Helping others overcome challenges and applying economic principles to the law are the throughlines in Yang’s academic work that crystallized at Harvard. As a doctoral student in economics, she realized that many of the causes and consequences of inequality and poverty in America she saw were “tied to legal institutions.” When Steven Shavell, the Samuel R. Rosenthal Professor of Law and Economics at Harvard Law School, another important mentor whom Yang had worked for as a research assistant, encouraged her to get her J.D. and Ph.D. and “really think about being an economist at a law school,” Yang listened. She graduated with a Ph.D. in economics and a law degree from Harvard in 2013.

Paying it forward

Today, in addition to her research, Yang loves teaching (she was honored with the law school’s Albert M. Sacks-Paul A. Freund Award for Teaching Excellence last spring), learning from her students, and acting as a mentor and guide to help them shine.

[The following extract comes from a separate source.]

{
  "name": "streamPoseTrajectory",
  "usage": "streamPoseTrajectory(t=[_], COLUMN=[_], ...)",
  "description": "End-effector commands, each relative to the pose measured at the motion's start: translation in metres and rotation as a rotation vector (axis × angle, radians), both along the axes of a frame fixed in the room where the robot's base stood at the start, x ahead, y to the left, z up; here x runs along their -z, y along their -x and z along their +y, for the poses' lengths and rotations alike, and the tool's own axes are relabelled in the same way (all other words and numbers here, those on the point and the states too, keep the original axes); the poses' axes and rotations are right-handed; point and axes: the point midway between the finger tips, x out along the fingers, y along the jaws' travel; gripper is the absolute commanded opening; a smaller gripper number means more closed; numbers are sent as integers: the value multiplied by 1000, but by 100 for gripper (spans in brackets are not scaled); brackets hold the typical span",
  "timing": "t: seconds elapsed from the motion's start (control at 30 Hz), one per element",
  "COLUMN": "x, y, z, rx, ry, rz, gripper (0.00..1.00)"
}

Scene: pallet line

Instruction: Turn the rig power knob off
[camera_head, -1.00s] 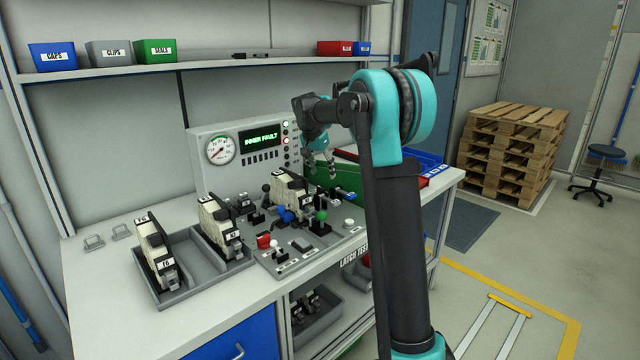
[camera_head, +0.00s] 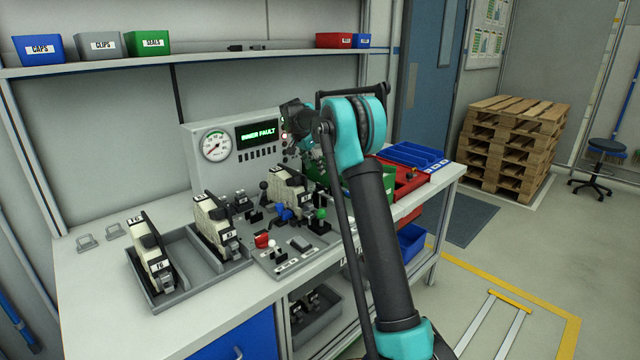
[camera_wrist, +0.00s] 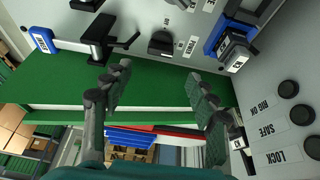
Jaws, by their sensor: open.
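The test rig console (camera_head: 190,150) stands at the back of the bench, with a dial gauge (camera_head: 216,146) and a green display (camera_head: 257,133) reading INNER FAULT. In the wrist view, a dark rounded knob-like part (camera_wrist: 162,43) sits on the grey rig panel between small labels. In the head view my arm mostly hides the gripper beside the console.
A blue latch (camera_wrist: 228,45) and a black lever (camera_wrist: 98,35) flank the knob-like part. Several dark round fittings (camera_wrist: 288,88) line the right, labelled RIG OK, SAFE and LOCK. A green bin (camera_head: 376,183), a red tray (camera_head: 412,181) and a grey tray (camera_head: 206,256) occupy the bench.

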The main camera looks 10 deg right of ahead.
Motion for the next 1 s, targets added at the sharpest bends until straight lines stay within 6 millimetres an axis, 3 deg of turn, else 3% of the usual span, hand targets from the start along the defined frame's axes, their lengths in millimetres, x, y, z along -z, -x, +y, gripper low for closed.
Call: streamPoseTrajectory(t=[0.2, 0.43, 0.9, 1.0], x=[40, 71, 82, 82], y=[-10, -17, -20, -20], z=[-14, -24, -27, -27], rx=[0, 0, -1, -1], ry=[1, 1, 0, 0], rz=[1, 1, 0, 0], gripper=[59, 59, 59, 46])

Her energy and enthusiasm were on full display in August when a group of first-year students crowded into a room in Wasserstein Hall. For an hour, Yang highlighted the importance of class outlines and where to find them, how to take notes, use a computer in class, prep for exams, and, critically, schedule breaks. It was an impressive list of helpful hints from someone familiar with the demanding schedule of a 1L, and committed to helping others succeed.

“My aspiration is to be a mentor to these students,” said Yang, “because I know how fortunate I was to have really important people at these critical moments of my life who helped shape and guide me in both economics and the law, and that my life was so deeply changed by Harvard.”